And his way of speaking about Love elsewhere is less that of the pessimist philosopher than of the Platonist poet who sees in it a clue to real vision. The pessimist in him does full justice to the havoc wrought in the world in Love’s name; but after the gods had watched the working of the lower love, their cynical gift, Jove sent down another Love, ‘child of Venus Urania,’ in pity of the noble hearts who were worthy of it, yet rarely permitting even to them the happiness it brings as ‘surpassed in too small a measure by that of heaven.’[46] Love above all else irradiates the waste of life, it is ‘the source of good, of the highest joy found in the ocean of existence’; it alone holds equal bliss for man with Death, which for ever allays his ills. ‘Love and Death’ are twin brothers, and the fairest things on the earth or under the stars.[47] Even the memory of love can make ‘abhorred old age’ endurable, and send a man willingly to the scourge or the wheel, as the face of Beatrice could make her lover ‘happy in the flames.’[48] Hence Love makes the heart ‘wise,’ for it inspires men with the contempt of life:

‘For no other lord do men face peril

With such alacrity as for him.’

Where thou dost help, O Love, courage is born

Or wakens; and, against its wont, mankind

Grows wise in action, not lost in idle thought.[49]

This is not the language of pessimism; and this ‘wisdom’ inspired by love, which reconciles men to courageous death, is something quite other than the calculation that death is a release from life’s ills. That is the suicide’s wisdom, not the hero’s. Leopardi’s conception of Love has taken up nobler elements than his pessimism could supply; he describes a Triumph of Love over Death, not a shrewd perception that Death is the easiest way out, or even a blessed port after stormy seas.

Yet Love in its noblest form was given, he knows, but to few; and he himself had known it only as a fleeting experience. He knew as a continual possession, on the other hand, his own intellectual nature, the sovran thought which stripped off the illusive shows of things and disclosed to him the naked horror of reality undisguised, but filled him none the less with the exultation of power, and the lofty joy which belongs to discovery even of a tragic truth.

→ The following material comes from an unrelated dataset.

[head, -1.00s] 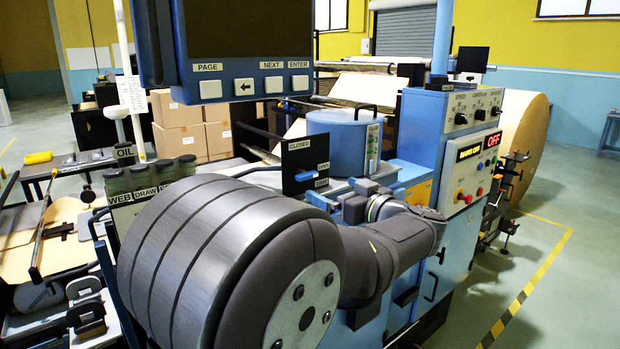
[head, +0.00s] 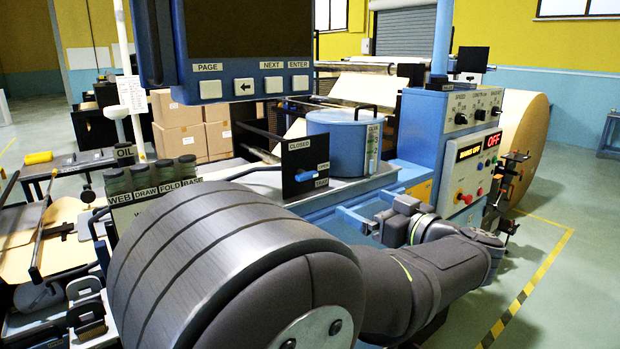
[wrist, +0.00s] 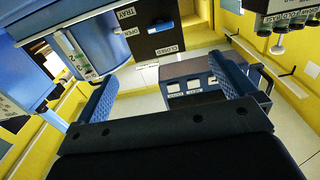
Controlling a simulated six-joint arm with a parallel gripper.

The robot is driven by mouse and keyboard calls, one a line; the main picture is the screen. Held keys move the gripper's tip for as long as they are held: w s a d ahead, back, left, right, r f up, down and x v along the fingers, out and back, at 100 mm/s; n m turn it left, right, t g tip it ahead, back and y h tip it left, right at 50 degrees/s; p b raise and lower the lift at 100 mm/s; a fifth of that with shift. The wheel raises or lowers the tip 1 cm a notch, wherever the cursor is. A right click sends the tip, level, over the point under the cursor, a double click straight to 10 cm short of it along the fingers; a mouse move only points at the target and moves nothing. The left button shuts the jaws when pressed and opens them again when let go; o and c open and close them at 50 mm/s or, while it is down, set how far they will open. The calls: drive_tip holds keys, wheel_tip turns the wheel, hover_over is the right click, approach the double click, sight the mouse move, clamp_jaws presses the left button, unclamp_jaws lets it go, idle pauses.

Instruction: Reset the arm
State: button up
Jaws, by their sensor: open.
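My gripper (head: 358,218) is in front of the blue machine, just below the grey ledge that carries the blue lidded pot (head: 338,140). Its blue fingers are apart, with nothing visible between them. In the wrist view my gripper (wrist: 163,92) is open, and the pot and the black valve plate (wrist: 157,27) show beyond it, tilted in the picture. The valve plate (head: 306,167) also stands in the head view, marked CLOSED and OPEN, with a blue handle. My arm's large links cover the lower middle of the head view.
The control cabinet (head: 468,155) with knobs, buttons and a red OFF display stands right of my gripper. A hanging panel (head: 245,50) with page buttons is above. Labelled jars (head: 150,180) stand left. Open floor (head: 560,270) lies right, beyond striped tape.

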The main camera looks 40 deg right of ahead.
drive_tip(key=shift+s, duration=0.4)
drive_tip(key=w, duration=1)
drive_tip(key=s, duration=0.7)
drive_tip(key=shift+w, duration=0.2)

Such exaltation finds its most powerful expression in the great hymn to ‘Thought the Master.’ His restless and piercing intellect was a double-edged instrument. It was not the source of his pessimism, but it furnished the remorseless analysis of the glories and shows of life which gave its air of inevitable logic to his temperamental despair. Yet the exercise of the instrument was itself a vivid joy, and, like love, created for the wielder a lonely earthly paradise within the vast waste of this earthly hell.[50] There he wanders, in an enchanted light, which blots out his earthly state; thither he returns from the dry and harsh converse with the world as from the naked crags of the Apennines to a joyous garden smiling afar. Is this ‘terrible but precious gift of heaven’ also an illusion? Perhaps; but it is one ‘by nature divine,’ and capable of possessing us with the secure tenacity of truth itself, as long as life endures.[51]

In any case it created for him definite and wonderful values in the world which detracted dangerously from the consistency of his faith in the world’s fundamental badness. ‘Thought’ was the only civilizer; by thought mankind had actually risen out of their primeval barbarism;[52] it was the sole agent in advancing the public welfare. His towering disdain for the frivolity and utilitarianism of his own age sprang from no mere excess of self-esteem; it was the scorn of one whom ‘thought’ had lifted to a standpoint of ideal excellence beside which all alien impulses seemed intolerable.[53] It armed him with a magnanimity which the sight of any cowardly or ignoble act stung to the quick, which laughed at danger or at death,[54] which could endure with resolute Stoicism and antique valour the passage through the miseries of life.[55]